One fun discovery felt like a mash up of the familiar and unfamiliar - Cheetos (a familiar brand) makes cereal (a product I've never seen from them before!).
I couldn't resist stopping in the wine aisle and was pleased to discover a whole range of options, from quite inexpensive (€3 a bottle) to, well, let's just say prices I would never consider spending on a bottle of wine. If you want some wine to go with your cheese, you'll be able to find your style and your price range, I'm sure!
I found what I wanted! (Pardon this pic, this was actually taken at the store up the hill, so I just walked a mile straight uphill at the end of the day. This is pretty much what I look like in Cyprus all the time though. It's a glamorous life I lead).

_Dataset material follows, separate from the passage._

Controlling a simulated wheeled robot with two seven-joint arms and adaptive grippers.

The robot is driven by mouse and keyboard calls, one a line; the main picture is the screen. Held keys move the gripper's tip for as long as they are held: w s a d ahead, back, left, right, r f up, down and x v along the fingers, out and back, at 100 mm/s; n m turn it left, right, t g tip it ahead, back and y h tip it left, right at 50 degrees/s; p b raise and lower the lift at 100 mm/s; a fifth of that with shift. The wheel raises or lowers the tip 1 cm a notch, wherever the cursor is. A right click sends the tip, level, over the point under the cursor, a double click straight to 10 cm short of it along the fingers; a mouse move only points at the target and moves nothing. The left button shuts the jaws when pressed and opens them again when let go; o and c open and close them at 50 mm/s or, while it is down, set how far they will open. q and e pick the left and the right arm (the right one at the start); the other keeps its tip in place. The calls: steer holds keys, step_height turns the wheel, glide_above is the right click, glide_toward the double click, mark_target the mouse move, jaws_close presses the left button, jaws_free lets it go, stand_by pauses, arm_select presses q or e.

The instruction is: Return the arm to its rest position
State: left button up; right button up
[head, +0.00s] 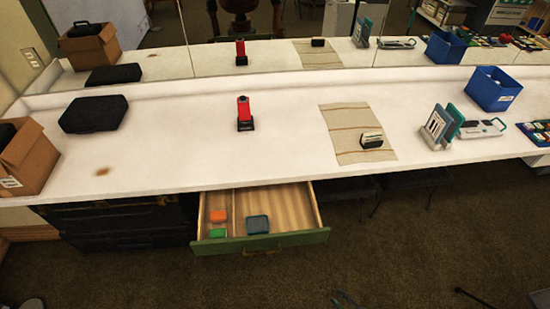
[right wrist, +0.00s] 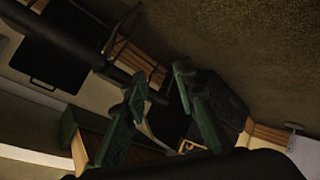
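My right gripper (right wrist: 160,80) shows in the right wrist view with its two green fingers spread apart. Nothing is held between them. In the head view only a small part of what looks like this gripper (head: 345,299) shows at the bottom edge, low over the carpet and in front of the counter. It is apart from the counter and from the open drawer. My left gripper is not seen in either view.
A long white counter (head: 230,165) crosses the view. A green-fronted drawer (head: 287,240) stands open below it, with an orange box (head: 218,216), a green box (head: 217,233) and a blue box (head: 257,224) inside. The carpet (head: 420,250) to the right is mostly clear.

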When we go down to the big store (the only place we can get the cheap meat and cheese at the deli counter) it's about a two mile trek downhill. Going down isn't so bad. Walking back, uphill the entire way with all of the groceries we purchased? No thank you. Luckily this particular chain offers free delivery if you spend over €25! Praise the Lord! You have to wait a good while for the driver (like 15-20 minutes), the guy who drove us both times now is a bit of a grumper (he must not like his job very much), and he drives really fast (so buckle up!), but no matter what, it's worth it to me to not walk uphill for two miles with extra pounds of groceries. (Though let's be real if we did have to walk, Joel would be carrying all the heavy stuff).
All of the food we have bought here has been delicious, and we've tried some out of the ordinary things for us which is always fun. I'll be excited to see what grocery shopping is like in our next country (Germany is coming up!) and to see if there are any more big differences in store for us!
So what about you? Have you ever gone grocery shopping in a foreign country? Heck, sometimes just shopping in a different state can seem like a foreign land! (When I moved from Iowa to Georgia I had some things to figure out). Tell me all about your experiences!
P.S. I have to leave you with Joel's favorite thing about the grocery store here - the carts have wheels that spin in all directions! I don't quite share his enthusiasm for this but he LOVES it.